Best Buy(BBY): アナリストは、BBYの第1四半期利益は、予想以上に悪くなることを予測し、2007年度の収益を下方修正した。
Circuit City(CC): 人員削減をして会社建て直しを計っているが、なかなか順調に進まない。既に発表された、2008年度の収益予想を取り消している。
Starbucks(SBUX): 最高財務責任者は、アナリストが予想している2007年度の収益予想に達することは難しい、という見方を述べている。
Target(TGT): 6月の売上は、低めに予測された3%から5%の伸びになりそう。
Bed, Bath & Beyond(BBBY): 会社史上初めて、アナリストの予想を達成するのは困難、という発表をした。

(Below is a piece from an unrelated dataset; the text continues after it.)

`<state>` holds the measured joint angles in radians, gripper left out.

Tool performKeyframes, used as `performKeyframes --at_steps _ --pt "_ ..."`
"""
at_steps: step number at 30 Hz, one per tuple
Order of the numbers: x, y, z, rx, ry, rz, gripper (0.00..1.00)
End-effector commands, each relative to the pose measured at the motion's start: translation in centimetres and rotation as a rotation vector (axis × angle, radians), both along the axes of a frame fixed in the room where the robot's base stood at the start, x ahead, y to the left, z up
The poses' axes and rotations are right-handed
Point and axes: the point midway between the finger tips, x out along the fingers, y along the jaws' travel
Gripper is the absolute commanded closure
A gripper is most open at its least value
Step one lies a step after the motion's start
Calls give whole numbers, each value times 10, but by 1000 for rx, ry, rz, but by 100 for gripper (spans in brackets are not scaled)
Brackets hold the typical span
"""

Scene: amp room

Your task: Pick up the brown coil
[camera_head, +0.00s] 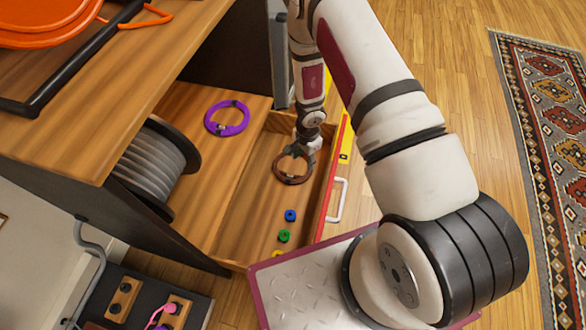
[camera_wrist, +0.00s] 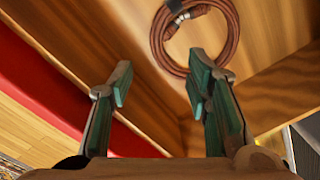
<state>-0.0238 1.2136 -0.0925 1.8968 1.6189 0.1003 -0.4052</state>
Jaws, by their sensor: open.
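The brown coil (camera_head: 292,179) is a ring of reddish-brown cable lying in the open wooden drawer, toward its far part. My gripper (camera_head: 300,151) is above the coil's far side in the head view. In the wrist view the brown coil (camera_wrist: 157,42) is at the top centre, with a dark tie and connector ends on it. There my gripper (camera_wrist: 160,85) shows two green-padded fingers spread apart with nothing between them. The right fingertip overlaps the coil's lower edge in the picture; I cannot tell whether it touches.
The drawer (camera_head: 225,235) also holds blue (camera_head: 290,215) and green (camera_head: 284,236) small pieces. A purple coil (camera_head: 227,118) lies on the wooden shelf beside it. A grey cable reel (camera_head: 155,165) stands left. The drawer's red front (camera_head: 331,180) has a white handle (camera_head: 339,200).

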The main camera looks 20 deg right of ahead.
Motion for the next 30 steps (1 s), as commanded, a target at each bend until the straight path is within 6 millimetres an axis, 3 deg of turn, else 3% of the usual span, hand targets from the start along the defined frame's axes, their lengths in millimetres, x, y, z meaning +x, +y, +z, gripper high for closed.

パッとしない発表ばかりだが、なぜ小売セクターが下向きになったのだろうか?
先ず考えられるのが、低迷する住宅市場だ。不動産がブームだった頃は、積極的に住宅ローンの借り換えが行われ、消費者は簡単に多額な現金を手に入れることができた。しかし、金利上昇が悪影響となって住宅価格は下がり、借り換えが不可能になってしまった。それに、サブプライム融資問題で、月々の支払いができなくなる消費者が増え、住宅ローンに対して銀行は消極的だ。

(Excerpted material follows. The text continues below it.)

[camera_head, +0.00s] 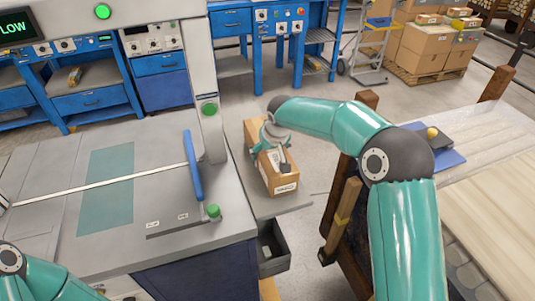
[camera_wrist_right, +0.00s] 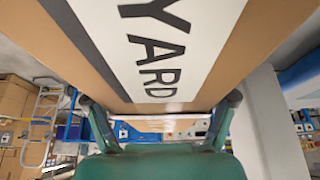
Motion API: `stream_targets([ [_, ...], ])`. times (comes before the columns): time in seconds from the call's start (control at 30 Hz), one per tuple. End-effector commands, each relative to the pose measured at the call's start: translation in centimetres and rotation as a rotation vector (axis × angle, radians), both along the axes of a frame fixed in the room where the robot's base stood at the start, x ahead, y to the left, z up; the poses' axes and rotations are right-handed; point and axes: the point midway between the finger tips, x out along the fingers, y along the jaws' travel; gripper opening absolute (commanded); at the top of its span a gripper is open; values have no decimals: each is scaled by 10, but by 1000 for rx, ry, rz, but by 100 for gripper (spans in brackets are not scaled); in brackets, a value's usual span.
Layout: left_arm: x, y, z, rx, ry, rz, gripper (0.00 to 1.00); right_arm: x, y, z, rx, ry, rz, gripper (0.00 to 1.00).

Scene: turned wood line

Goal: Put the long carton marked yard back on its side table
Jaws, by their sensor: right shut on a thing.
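The long brown carton (camera_head: 285,187) is right of the grey machine table in the head view. It lies lengthwise over the narrow grey side table (camera_head: 284,206). Its white YARD label (camera_wrist_right: 158,45) fills the upper part of the right wrist view. My right gripper (camera_head: 273,142) is shut on the carton from above, its fingers at the carton's two sides. The gripper and arm hide part of the carton's top. I cannot tell whether the carton's underside touches the side table. Only part of my left arm shows at bottom left; its gripper is out of view.
The machine table (camera_head: 60,215) with a blue-handled upright (camera_head: 193,165) stands close left of the carton. A dark open drawer (camera_head: 273,246) is below the side table. A wooden-posted bench with boards (camera_head: 500,200) stands right. Blue workstations (camera_head: 165,75) and stacked cartons (camera_head: 425,45) are behind.

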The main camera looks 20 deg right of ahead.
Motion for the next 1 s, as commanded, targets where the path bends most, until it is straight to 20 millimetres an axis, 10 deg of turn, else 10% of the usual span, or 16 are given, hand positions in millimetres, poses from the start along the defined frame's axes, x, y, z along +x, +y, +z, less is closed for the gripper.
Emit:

住宅が資金源にならない今日、米国消費者は、どこから金を得ているのだろうか?答えはクレジットカードだ。現に、連銀の発表によれば、5月、リボルビング式の借金が、なんと9.8%も跳ね上がっている。
しかし、これだけクレジットカードの利用が増えているのに、小売セクターの見通しは冴えない。これは何を意味するのだろうか?おそらく、多くのクレジットカードが限度額まで使いきられてしまった可能性がある。となれば、マスターカード(MA)は既に高値をつけてしまった、とリットホルツ・リサーチの、バリー・リットホルツ氏は言う。